The prisoners. Those who suffered incarceration include

  • Adnan Qassar, imprisoned for 21 years after beating President Assad’s brother, Bassel, in an equestrian event.
  • Raghid al-Tatari, imprisoned for 43 years after refusing orders to bomb the city of Hama in the early 1980s.
  • Ali Hassan al-Ali, who vanished from a checkpoint when he was 18. He emerged days ago from Sedanya prison aged 57.
  • Dr Rania al-Abbasi, a chess champion arrested in 2013 in Damascus with her six children, all teenagers or younger. They are still missing.

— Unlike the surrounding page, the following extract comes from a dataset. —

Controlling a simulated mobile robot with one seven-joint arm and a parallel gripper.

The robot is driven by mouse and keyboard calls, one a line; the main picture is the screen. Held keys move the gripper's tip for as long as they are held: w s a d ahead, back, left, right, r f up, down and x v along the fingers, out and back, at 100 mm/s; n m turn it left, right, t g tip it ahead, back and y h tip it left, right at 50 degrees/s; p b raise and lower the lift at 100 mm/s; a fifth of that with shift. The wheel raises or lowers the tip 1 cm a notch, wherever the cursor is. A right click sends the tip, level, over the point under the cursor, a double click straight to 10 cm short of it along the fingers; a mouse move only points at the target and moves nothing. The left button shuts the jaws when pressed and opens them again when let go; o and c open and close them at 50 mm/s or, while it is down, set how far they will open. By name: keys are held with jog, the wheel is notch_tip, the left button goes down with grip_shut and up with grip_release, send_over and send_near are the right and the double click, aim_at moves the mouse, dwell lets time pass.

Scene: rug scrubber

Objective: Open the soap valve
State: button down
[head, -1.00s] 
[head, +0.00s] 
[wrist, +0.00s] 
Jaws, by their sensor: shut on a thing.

Mass murder. According to the Human Rights Data Analysis Group, at least 17,723 people were killed in government custody from the start of the uprising in March 2011 to December 2015 – an average of 300 deaths each month. There are no figures for subsequent years but there is no reason to believe the killings stopped.

In 2021 a government grave digger testified in a court in Germany, describing nightly deliveries by refrigerated meat trucks of hundreds of bodies, including women, children and the elderly. He said he helped bury them in mass pits on the outskirts of Damascus. These have yet to be dug up.

The employees. If there were tens of thousands of prisoners, then there were thousands of workers involved in maintaining the prisons. So far the Syrian rebels, Hayat Tahrir al-Sham (HTS), have arrested some senior prison staff and vowed to pursue those responsible for torture. But most have been allowed to flee in exchange for opening the prison gates.

What’s more... The Assad regime kept Soviet-style records, meaning almost every death will have been documented (even if in some cases the cause of death will be listed as the heart stopping). So far HTS has prevented government buildings being looted – a vital step towards preservation of documents, which will be essential if those responsible for Assad’s reign of terror are ever to be held to account.